The linear stability of the dissipative Taylor-Couette flow with an azimuthal magnetic field is considered. Unlike ideal flows, the magnetic field is a fixed function of a radius with two parameters only: a ratio of inner to outer cylinder radii, eta, and a ratio of the magnetic field values on outer and inner cylinders, muB. The magnetic field with 0<muB<1/eta stabilizes the flow and is called a stable magnetic field. The current free magnetic field (muB=eta) is the stable magnetic field. The unstable magnetic field, which value (or Hartmann number) exceeds some critical value, destabilizes every flow including flows which are stable without the magnetic field. This instability survives even without rotation. The unstable modes are located into some interval of the axial wave numbers for the flow stable without magnetic field. The interval length is zero for a critical Hartmann number and increases with an increasing Hartmann number. The critical Hartmann numbers and length of the unstable axial wave number intervals are the same for every rotation law.
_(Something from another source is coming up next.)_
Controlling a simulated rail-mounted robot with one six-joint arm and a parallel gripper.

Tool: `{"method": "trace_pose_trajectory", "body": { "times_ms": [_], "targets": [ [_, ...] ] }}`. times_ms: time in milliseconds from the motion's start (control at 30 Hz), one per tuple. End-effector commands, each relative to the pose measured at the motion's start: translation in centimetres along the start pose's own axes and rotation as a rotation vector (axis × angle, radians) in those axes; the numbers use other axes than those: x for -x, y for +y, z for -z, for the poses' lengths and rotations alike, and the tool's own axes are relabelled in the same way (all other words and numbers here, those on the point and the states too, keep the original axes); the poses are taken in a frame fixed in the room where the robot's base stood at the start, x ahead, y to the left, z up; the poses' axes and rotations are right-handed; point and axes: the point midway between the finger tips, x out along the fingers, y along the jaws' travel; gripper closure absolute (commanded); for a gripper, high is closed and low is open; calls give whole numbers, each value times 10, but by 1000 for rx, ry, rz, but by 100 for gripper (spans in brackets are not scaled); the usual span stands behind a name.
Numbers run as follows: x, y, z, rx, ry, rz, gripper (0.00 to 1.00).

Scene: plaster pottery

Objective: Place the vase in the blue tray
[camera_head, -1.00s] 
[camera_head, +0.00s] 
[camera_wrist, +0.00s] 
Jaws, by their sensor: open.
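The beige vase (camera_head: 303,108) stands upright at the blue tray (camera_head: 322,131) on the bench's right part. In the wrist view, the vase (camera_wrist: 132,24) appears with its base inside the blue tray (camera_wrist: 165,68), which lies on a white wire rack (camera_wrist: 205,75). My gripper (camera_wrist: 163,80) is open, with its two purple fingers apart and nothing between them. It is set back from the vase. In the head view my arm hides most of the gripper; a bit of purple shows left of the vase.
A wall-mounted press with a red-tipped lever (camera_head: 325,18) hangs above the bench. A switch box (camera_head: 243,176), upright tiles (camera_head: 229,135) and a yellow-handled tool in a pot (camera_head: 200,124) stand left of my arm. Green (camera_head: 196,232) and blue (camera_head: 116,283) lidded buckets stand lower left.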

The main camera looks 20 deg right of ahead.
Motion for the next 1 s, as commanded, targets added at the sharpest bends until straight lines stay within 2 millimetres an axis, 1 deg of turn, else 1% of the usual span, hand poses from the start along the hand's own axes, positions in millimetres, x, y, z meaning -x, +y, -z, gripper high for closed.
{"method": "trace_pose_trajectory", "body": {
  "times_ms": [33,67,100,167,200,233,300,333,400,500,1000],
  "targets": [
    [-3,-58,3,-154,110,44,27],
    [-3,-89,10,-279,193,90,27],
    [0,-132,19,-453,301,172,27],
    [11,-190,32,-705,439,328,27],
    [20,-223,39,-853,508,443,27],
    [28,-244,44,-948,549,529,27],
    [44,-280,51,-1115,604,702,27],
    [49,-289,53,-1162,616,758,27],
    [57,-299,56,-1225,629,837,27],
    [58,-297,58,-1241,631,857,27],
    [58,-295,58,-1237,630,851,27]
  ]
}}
There are the critical Hartmann numbers for m=0 sausage and m=1 kink modes only. The sausage mode is the most unstable mode close to Ha=0 point and the kink mode is the most unstable mode close to the critical Hartmann number. The transition from the sausage instability to the kink instability depends on the Prandtl number Pm and this happens close to one-half of the critical Hartmann number for Pm=1 and close to the critical Hartmann number for Pm=10(-5). The critical Hartmann numbers are smaller for kink modes. The flow stability does not depend on magnetic Prandtl numbers for m=0 mode. The same is true for critical Hartmann numbers for both m=0 and m=1 modes. The typical value of the magnetic field destabilizing the liquid metal Taylor-Couette flow is approximately 10(2) G.